> [Given instruction] Copy out precisely the lines beginning at the line that contains "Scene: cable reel" and ending at the line that contains "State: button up", including both.

------ Data shown

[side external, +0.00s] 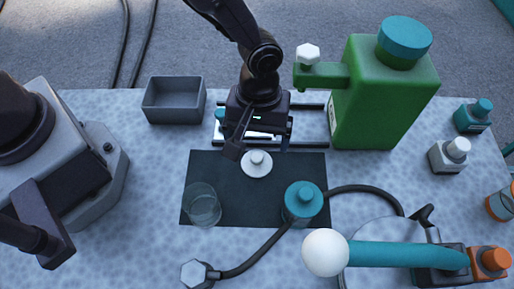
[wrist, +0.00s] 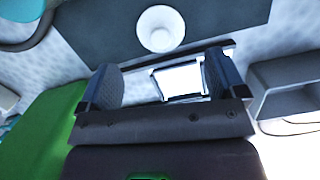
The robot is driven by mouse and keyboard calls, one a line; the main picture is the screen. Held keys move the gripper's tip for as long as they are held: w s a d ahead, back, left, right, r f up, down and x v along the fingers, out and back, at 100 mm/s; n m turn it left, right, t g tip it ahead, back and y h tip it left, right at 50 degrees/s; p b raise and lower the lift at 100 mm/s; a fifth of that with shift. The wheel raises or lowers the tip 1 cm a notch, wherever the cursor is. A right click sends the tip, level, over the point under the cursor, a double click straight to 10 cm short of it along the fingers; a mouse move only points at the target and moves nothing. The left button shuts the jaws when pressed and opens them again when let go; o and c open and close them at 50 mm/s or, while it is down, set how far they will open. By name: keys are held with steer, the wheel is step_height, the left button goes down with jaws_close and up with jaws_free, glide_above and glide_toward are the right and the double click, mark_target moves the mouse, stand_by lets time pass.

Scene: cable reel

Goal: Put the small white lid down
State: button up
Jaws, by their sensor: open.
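The small white lid (side external: 257,163) with a round knob lies on the dark mat (side external: 230,215), near the mat's far edge. In the wrist view the lid (wrist: 160,29) shows at the top, on the mat (wrist: 95,30), beyond the fingertips. My gripper (side external: 261,145) is open and empty, just behind the lid in the side view. In the wrist view its two fingers (wrist: 163,82) stand apart with nothing between them. The lid appears apart from both fingers.
A clear glass (side external: 202,205) and a teal-lidded jar (side external: 303,204) stand on the mat. A green canister (side external: 385,95) stands close at right, a grey bin (side external: 174,99) at left. A black hose (side external: 255,257) runs across the front. A metal rack (side external: 312,125) lies behind the mat.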

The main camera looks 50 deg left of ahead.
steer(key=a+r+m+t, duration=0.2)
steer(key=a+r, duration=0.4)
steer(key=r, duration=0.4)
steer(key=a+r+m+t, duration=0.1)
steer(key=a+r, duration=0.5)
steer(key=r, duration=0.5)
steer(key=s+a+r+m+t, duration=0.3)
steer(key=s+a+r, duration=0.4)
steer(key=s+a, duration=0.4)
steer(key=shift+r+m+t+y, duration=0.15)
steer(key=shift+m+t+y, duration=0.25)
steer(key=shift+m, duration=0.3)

------------

> [The reply]
Scene: cable reel

Goal: Put the small white lid down
State: button up

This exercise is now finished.